When offered a greater choice in opinion polls, the public offer a truer reflection
Two YouGov opinion polls published at the weekend appear to reveal a public desire for cuts in public spending over tax increases, and withdrawal from the European Union in preferance to acceptance of the Lisbon Treaty.
The surveys, in the Sunday Times and Daily Telegraph respectively, frame these two either-or questions as simple alternatives. In reality, there is no such choice and a substantial number of voters occupy the middle ground.
The Sunday Times poll sets out 60 per cent support for spending cuts versus 21 per cent support for tax increases. So far, so stark. But when the public were offered more choices – as happened in the Times/Populus poll in July – the results turn out to be very different.
When asked to choose between a range of options, 38 per cent supported a mix of spending cuts and tax increases with only 21 per cent favouring spending cuts alone.

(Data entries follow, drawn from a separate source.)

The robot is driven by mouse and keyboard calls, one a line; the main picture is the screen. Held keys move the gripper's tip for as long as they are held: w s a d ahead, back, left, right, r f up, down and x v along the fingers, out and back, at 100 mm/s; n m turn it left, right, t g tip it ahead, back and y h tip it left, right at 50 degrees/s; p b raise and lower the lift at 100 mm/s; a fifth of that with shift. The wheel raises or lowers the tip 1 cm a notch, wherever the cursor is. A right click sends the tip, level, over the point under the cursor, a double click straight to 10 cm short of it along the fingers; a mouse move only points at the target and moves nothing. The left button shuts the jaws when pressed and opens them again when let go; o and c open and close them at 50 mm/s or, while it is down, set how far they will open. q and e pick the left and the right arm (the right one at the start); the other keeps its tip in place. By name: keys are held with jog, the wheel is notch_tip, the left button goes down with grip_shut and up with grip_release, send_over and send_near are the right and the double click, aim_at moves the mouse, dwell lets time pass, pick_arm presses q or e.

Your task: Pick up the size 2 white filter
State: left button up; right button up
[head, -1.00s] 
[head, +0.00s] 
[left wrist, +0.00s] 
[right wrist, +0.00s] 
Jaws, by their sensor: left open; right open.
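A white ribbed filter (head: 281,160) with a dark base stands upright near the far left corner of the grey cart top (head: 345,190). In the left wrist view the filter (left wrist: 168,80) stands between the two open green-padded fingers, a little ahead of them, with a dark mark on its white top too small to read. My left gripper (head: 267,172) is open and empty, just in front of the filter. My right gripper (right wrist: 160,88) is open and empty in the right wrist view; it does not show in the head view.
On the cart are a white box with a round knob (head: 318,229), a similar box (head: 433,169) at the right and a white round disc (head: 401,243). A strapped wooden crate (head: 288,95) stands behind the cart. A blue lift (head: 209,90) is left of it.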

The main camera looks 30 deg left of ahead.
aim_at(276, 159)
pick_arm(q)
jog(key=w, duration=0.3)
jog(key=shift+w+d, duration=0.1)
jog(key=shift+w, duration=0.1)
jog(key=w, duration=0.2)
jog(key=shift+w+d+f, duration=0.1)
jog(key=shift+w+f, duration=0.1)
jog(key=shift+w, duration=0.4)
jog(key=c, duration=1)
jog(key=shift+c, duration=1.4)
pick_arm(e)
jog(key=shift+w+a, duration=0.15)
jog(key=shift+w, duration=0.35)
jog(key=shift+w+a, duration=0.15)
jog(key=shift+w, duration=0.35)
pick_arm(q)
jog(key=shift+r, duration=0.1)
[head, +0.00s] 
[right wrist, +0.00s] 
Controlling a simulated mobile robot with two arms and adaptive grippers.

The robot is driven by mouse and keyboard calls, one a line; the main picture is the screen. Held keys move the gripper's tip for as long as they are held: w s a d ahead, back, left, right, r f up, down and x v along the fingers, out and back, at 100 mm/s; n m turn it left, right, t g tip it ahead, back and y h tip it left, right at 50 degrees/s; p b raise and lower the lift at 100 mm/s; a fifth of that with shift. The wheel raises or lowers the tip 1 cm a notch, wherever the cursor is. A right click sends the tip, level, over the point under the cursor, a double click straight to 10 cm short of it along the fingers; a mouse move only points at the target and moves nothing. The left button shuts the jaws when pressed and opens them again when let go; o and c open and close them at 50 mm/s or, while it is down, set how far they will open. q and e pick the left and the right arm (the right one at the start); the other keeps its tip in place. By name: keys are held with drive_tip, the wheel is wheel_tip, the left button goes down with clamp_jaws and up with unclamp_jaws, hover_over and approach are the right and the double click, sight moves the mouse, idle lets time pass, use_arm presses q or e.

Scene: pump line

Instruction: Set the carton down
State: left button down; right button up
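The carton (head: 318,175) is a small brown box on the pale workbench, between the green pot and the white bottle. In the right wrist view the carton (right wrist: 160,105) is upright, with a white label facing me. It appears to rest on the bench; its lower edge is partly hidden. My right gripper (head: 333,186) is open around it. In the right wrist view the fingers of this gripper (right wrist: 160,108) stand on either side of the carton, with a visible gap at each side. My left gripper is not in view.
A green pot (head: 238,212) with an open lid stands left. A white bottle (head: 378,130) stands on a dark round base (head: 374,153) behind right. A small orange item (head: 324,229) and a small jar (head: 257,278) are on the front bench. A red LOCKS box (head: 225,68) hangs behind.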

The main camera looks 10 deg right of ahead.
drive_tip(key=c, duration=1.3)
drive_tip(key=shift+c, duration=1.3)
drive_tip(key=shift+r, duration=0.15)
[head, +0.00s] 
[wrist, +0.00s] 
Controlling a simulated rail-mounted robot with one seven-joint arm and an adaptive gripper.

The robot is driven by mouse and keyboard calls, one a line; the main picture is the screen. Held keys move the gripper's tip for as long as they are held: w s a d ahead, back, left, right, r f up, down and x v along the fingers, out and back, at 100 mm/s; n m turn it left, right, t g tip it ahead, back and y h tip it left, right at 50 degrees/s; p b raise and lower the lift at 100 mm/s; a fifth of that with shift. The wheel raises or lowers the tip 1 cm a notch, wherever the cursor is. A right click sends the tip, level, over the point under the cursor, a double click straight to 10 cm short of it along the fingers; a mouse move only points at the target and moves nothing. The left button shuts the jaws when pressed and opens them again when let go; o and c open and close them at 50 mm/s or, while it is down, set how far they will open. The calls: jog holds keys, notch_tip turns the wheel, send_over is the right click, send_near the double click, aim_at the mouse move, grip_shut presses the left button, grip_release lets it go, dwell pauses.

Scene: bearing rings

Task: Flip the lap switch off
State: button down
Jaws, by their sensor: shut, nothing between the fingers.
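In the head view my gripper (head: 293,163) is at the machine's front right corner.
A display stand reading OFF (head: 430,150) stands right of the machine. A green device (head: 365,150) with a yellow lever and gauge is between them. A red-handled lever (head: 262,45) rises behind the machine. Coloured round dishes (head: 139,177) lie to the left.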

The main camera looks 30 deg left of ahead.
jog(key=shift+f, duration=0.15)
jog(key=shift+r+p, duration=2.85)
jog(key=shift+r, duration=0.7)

The Telegraph reported that, “More than forty percent (43 per cent) of those polled said that Britain should leave the EU altogether rather than accept the Lisbon Treaty without a vote.” But this is another unrealistic black and white question as reflected by the 31 per cent of respondents who said they were undecided. More revealing, however, the poll showed that 36 per cent would vote against the Treaty if a referendum were held – seven percentage points less than the figure for those favouring the seemingly more severe option of complete withdrawal from the EU. A similar number say that British membership of the EU is a “bad thing” with opinion heavily split along party lines.